Gradually, society has accepted abortion in more and more situations. Norms evolve beyond their original boundaries

God also denounces same-sex relationships in a list of “immoral behaviours” - from Leviticus 18 to Romans 1, to 1 Corinthians 6. Some argue that the acts condemned by Paul are not faithful, same-sex marriages; that the authors of the Bible, writing in a very different world, were not condemning committed same-sex relationships between adults - because these didn’t exist or were extremely rare. This argument is fair, and needs due consideration.

We must also note that biblical lists of immoral behaviours include: being drunk, stealing (in any form), slander and greed – among many others. Which of us have never succumbed to any of these? Not me. Those who aspire to take planks from their brother’s eye should take heed.

In conclusion

More important than any position we hold, however, is the fundamental idea of how we welcome and care for one another. As someone said: “God is concerned about how we stand, not just where we stand”.

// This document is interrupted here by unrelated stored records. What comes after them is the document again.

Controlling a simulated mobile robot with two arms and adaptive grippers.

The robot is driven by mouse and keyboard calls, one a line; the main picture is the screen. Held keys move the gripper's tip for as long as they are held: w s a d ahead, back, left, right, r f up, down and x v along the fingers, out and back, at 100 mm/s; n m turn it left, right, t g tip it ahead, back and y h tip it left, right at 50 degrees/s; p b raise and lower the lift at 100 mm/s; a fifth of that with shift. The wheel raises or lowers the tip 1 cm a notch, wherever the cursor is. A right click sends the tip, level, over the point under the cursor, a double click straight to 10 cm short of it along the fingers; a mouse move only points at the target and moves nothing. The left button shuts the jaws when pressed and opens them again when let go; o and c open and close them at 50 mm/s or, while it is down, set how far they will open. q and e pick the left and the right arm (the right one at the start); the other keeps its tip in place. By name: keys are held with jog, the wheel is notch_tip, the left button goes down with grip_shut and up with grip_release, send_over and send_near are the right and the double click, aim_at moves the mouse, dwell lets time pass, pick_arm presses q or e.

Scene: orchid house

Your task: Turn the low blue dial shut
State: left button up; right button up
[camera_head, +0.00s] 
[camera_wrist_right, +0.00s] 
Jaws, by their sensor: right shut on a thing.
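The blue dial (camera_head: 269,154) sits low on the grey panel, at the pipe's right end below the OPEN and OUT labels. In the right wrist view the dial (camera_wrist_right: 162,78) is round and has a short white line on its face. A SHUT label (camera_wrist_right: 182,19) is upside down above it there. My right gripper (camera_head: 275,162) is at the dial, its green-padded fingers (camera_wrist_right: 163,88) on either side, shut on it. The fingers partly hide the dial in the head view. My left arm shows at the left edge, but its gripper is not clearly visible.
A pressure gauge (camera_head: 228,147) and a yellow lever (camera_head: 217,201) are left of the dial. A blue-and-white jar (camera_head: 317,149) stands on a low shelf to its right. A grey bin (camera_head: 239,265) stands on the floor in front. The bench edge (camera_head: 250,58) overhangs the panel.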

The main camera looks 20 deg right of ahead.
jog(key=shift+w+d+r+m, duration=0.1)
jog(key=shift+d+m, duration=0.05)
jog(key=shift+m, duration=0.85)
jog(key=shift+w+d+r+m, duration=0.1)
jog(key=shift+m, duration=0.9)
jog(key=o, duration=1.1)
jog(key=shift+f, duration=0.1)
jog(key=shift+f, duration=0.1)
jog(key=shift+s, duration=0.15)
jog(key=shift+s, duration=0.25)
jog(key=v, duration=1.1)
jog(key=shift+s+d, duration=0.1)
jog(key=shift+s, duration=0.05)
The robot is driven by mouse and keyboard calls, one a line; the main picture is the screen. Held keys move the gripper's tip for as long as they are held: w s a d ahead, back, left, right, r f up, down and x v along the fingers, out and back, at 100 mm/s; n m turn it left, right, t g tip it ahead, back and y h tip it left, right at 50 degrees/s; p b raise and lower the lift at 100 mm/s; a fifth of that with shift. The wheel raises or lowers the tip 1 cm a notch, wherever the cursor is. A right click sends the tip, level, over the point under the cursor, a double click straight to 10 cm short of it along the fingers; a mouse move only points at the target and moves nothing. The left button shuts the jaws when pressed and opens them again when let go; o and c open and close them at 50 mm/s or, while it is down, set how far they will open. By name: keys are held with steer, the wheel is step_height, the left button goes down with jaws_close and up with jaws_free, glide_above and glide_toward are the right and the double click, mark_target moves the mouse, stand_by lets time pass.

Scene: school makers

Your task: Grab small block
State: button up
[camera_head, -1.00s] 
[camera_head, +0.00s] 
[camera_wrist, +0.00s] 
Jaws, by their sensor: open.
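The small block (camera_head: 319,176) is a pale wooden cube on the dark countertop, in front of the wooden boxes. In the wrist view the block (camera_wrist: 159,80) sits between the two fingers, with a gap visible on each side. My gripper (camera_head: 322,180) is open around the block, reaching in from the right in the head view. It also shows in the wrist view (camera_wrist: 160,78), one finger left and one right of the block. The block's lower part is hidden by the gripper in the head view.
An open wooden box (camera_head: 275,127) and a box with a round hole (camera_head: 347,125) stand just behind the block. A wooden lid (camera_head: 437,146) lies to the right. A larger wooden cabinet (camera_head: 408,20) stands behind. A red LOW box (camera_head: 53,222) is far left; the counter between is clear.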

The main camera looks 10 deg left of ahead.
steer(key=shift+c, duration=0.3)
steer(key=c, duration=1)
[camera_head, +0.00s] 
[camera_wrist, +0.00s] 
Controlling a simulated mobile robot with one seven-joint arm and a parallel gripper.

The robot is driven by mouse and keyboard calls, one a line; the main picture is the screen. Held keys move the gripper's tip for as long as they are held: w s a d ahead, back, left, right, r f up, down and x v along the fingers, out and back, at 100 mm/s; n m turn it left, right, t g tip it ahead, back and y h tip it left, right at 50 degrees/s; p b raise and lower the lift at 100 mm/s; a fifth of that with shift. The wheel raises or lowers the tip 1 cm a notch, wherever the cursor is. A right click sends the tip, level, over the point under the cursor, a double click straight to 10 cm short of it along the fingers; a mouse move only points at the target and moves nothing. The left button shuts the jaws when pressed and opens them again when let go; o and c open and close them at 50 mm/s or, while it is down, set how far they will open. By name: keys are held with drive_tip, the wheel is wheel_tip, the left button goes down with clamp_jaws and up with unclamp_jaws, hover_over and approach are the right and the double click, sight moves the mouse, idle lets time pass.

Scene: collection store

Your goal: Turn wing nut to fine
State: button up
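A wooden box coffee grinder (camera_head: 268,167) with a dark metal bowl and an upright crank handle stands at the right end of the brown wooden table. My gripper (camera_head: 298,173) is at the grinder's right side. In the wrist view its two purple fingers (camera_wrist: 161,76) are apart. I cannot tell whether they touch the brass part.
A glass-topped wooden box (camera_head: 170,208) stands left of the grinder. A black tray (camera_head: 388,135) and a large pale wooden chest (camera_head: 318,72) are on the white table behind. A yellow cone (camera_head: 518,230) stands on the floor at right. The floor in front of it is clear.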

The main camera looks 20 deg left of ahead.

When Christ told us to love one another, he didn’t just mean those who are like us, or with whom we agree. Saying that we are welcoming has, in some traditional, conservative churches become a way of letting ourselves off the hook, obscuring the truth that we would prefer people who are same-sex attracted, or affirming, to go somewhere else. We have been guilty of using the Bible in anger, to condemn people without understanding them.

We live in a fallen world. In such a world, I support the notion of committed, faithful relationships over casual relationships – whether same-sex or heterosexual. However, with the guidance of the Bible, I would strongly argue for the Church’s historic definition of marriage.